- Source records
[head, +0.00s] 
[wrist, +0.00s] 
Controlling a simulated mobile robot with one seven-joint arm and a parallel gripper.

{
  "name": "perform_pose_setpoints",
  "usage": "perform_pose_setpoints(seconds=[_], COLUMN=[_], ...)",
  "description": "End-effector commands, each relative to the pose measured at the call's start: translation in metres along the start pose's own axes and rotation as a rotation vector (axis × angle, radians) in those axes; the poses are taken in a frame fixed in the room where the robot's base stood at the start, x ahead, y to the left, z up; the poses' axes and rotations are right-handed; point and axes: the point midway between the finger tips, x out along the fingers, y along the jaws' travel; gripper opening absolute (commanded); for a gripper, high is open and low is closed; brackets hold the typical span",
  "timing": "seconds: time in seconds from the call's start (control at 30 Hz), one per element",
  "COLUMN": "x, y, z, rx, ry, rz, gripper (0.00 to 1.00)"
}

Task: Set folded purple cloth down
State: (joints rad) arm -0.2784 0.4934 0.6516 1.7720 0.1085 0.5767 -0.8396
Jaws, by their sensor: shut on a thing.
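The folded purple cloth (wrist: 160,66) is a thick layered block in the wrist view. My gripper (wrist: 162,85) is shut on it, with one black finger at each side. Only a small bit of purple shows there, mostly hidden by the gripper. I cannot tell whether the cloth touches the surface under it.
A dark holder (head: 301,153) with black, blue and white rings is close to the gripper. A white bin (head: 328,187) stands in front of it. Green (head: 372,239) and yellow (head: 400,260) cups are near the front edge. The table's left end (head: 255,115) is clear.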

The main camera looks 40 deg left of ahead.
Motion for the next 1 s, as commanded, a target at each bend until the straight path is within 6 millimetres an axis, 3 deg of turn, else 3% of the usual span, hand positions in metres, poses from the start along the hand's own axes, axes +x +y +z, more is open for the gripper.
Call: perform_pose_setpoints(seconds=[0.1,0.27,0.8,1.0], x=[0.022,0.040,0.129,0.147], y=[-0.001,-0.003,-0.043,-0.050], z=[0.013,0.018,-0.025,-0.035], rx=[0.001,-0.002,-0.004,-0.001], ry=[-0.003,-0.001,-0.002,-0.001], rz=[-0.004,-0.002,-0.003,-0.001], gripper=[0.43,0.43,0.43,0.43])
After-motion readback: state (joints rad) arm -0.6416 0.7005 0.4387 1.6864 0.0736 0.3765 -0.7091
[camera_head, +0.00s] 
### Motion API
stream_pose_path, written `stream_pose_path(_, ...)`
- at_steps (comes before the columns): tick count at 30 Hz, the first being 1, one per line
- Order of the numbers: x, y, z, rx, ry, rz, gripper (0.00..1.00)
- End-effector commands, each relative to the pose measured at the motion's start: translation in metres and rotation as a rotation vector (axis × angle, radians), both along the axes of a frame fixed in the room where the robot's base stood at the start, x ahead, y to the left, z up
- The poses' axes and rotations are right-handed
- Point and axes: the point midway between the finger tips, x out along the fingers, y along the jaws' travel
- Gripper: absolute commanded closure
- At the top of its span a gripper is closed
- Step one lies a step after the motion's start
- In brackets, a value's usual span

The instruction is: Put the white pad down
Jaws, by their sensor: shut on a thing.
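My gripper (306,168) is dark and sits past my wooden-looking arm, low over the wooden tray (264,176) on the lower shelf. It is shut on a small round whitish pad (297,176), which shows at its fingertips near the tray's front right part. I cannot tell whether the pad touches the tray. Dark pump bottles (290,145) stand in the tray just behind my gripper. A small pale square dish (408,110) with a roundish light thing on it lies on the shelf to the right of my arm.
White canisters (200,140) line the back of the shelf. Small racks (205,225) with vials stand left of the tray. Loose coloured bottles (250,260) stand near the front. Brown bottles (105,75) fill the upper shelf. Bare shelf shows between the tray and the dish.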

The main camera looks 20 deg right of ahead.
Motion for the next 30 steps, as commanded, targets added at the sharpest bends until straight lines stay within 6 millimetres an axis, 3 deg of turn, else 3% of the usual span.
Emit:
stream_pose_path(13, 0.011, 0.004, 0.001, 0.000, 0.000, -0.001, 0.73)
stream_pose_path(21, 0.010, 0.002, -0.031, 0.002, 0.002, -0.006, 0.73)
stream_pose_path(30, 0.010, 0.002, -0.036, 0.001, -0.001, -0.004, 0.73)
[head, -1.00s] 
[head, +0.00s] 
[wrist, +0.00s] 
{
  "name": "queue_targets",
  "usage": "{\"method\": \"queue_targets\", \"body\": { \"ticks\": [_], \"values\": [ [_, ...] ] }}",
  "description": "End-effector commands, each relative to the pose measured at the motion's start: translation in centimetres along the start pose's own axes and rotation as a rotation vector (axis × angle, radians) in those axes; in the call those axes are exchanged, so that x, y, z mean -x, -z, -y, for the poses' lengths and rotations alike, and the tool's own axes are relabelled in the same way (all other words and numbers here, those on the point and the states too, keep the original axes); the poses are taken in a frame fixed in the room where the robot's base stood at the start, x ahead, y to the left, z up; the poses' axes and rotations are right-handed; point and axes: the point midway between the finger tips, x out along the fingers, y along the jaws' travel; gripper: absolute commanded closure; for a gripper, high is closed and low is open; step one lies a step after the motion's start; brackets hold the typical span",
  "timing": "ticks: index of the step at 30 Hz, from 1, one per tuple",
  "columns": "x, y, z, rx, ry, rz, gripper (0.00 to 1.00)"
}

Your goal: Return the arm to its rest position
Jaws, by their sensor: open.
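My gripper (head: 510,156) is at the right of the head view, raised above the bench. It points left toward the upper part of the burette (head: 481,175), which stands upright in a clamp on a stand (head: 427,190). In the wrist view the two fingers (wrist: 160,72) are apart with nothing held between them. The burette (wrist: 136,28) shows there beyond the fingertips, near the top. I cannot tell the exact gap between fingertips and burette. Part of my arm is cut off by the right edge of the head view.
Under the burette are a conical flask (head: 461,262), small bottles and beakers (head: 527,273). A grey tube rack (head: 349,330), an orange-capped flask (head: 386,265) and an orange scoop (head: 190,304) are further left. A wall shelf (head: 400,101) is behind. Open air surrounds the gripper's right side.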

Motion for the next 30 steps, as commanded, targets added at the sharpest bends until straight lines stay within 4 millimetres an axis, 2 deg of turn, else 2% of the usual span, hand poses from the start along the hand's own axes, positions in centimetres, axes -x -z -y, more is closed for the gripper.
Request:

- What needs to be done
Reproduce the full listing exactly.

- Task response
[head, +0.00s] 
[wrist, +0.00s] 
Controlling a simulated mobile robot with one seven-joint arm and a parallel gripper.

{
  "name": "perform_pose_setpoints",
  "usage": "perform_pose_setpoints(seconds=[_], COLUMN=[_], ...)",
  "description": "End-effector commands, each relative to the pose measured at the call's start: translation in metres along the start pose's own axes and rotation as a rotation vector (axis × angle, radians) in those axes; the poses are taken in a frame fixed in the room where the robot's base stood at the start, x ahead, y to the left, z up; the poses' axes and rotations are right-handed; point and axes: the point midway between the finger tips, x out along the fingers, y along the jaws' travel; gripper opening absolute (commanded); for a gripper, high is open and low is closed; brackets hold the typical span",
  "timing": "seconds: time in seconds from the call's start (control at 30 Hz), one per element",
  "COLUMN": "x, y, z, rx, ry, rz, gripper (0.00 to 1.00)"
}

Task: Set folded purple cloth down
State: (joints rad) arm -0.2784 0.4934 0.6516 1.7720 0.1085 0.5767 -0.8396
Jaws, by their sensor: shut on a thing.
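The folded purple cloth (wrist: 160,66) is a thick layered block in the wrist view. My gripper (wrist: 162,85) is shut on it, with one black finger at each side. Only a small bit of purple shows there, mostly hidden by the gripper. I cannot tell whether the cloth touches the surface under it.
A dark holder (head: 301,153) with black, blue and white rings is close to the gripper. A white bin (head: 328,187) stands in front of it. Green (head: 372,239) and yellow (head: 400,260) cups are near the front edge. The table's left end (head: 255,115) is clear.

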The main camera looks 40 deg left of ahead.
Motion for the next 1 s, as commanded, a target at each bend until the straight path is within 6 millimetres an axis, 3 deg of turn, else 3% of the usual span, hand positions in metres, poses from the start along the hand's own axes, axes +x +y +z, more is open for the gripper.
Call: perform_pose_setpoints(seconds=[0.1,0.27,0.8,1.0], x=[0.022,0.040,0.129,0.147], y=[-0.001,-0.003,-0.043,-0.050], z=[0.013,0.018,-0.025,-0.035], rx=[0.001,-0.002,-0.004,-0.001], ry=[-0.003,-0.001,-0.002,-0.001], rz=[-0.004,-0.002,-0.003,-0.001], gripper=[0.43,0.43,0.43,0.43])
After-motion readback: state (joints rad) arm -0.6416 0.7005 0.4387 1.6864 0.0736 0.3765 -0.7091
[camera_head, +0.00s] 
### Motion API
stream_pose_path, written `stream_pose_path(_, ...)`
- at_steps (comes before the columns): tick count at 30 Hz, the first being 1, one per line
- Order of the numbers: x, y, z, rx, ry, rz, gripper (0.00..1.00)
- End-effector commands, each relative to the pose measured at the motion's start: translation in metres and rotation as a rotation vector (axis × angle, radians), both along the axes of a frame fixed in the room where the robot's base stood at the start, x ahead, y to the left, z up
- The poses' axes and rotations are right-handed
- Point and axes: the point midway between the finger tips, x out along the fingers, y along the jaws' travel
- Gripper: absolute commanded closure
- At the top of its span a gripper is closed
- Step one lies a step after the motion's start
- In brackets, a value's usual span

The instruction is: Put the white pad down
Jaws, by their sensor: shut on a thing.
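My gripper (306,168) is dark and sits past my wooden-looking arm, low over the wooden tray (264,176) on the lower shelf. It is shut on a small round whitish pad (297,176), which shows at its fingertips near the tray's front right part. I cannot tell whether the pad touches the tray. Dark pump bottles (290,145) stand in the tray just behind my gripper. A small pale square dish (408,110) with a roundish light thing on it lies on the shelf to the right of my arm.
White canisters (200,140) line the back of the shelf. Small racks (205,225) with vials stand left of the tray. Loose coloured bottles (250,260) stand near the front. Brown bottles (105,75) fill the upper shelf. Bare shelf shows between the tray and the dish.

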The main camera looks 20 deg right of ahead.
Motion for the next 30 steps, as commanded, targets added at the sharpest bends until straight lines stay within 6 millimetres an axis, 3 deg of turn, else 3% of the usual span.
Emit:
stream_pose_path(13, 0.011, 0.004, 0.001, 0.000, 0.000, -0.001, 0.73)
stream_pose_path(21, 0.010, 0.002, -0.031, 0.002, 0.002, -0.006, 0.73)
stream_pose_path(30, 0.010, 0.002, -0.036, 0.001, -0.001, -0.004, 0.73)
[head, -1.00s] 
[head, +0.00s] 
[wrist, +0.00s] 
{
  "name": "queue_targets",
  "usage": "{\"method\": \"queue_targets\", \"body\": { \"ticks\": [_], \"values\": [ [_, ...] ] }}",
  "description": "End-effector commands, each relative to the pose measured at the motion's start: translation in centimetres along the start pose's own axes and rotation as a rotation vector (axis × angle, radians) in those axes; in the call those axes are exchanged, so that x, y, z mean -x, -z, -y, for the poses' lengths and rotations alike, and the tool's own axes are relabelled in the same way (all other words and numbers here, those on the point and the states too, keep the original axes); the poses are taken in a frame fixed in the room where the robot's base stood at the start, x ahead, y to the left, z up; the poses' axes and rotations are right-handed; point and axes: the point midway between the finger tips, x out along the fingers, y along the jaws' travel; gripper: absolute commanded closure; for a gripper, high is closed and low is open; step one lies a step after the motion's start; brackets hold the typical span",
  "timing": "ticks: index of the step at 30 Hz, from 1, one per tuple",
  "columns": "x, y, z, rx, ry, rz, gripper (0.00 to 1.00)"
}

Your goal: Return the arm to its rest position
Jaws, by their sensor: open.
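My gripper (head: 510,156) is at the right of the head view, raised above the bench. It points left toward the upper part of the burette (head: 481,175), which stands upright in a clamp on a stand (head: 427,190). In the wrist view the two fingers (wrist: 160,72) are apart with nothing held between them. The burette (wrist: 136,28) shows there beyond the fingertips, near the top. I cannot tell the exact gap between fingertips and burette. Part of my arm is cut off by the right edge of the head view.
Under the burette are a conical flask (head: 461,262), small bottles and beakers (head: 527,273). A grey tube rack (head: 349,330), an orange-capped flask (head: 386,265) and an orange scoop (head: 190,304) are further left. A wall shelf (head: 400,101) is behind. Open air surrounds the gripper's right side.

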Motion for the next 30 steps, as commanded, targets added at the sharpest bends until straight lines stay within 4 millimetres an axis, 2 deg of turn, else 2% of the usual span, hand poses from the start along the hand's own axes, positions in centimetres, axes -x -z -y, more is closed for the gripper.
Request:

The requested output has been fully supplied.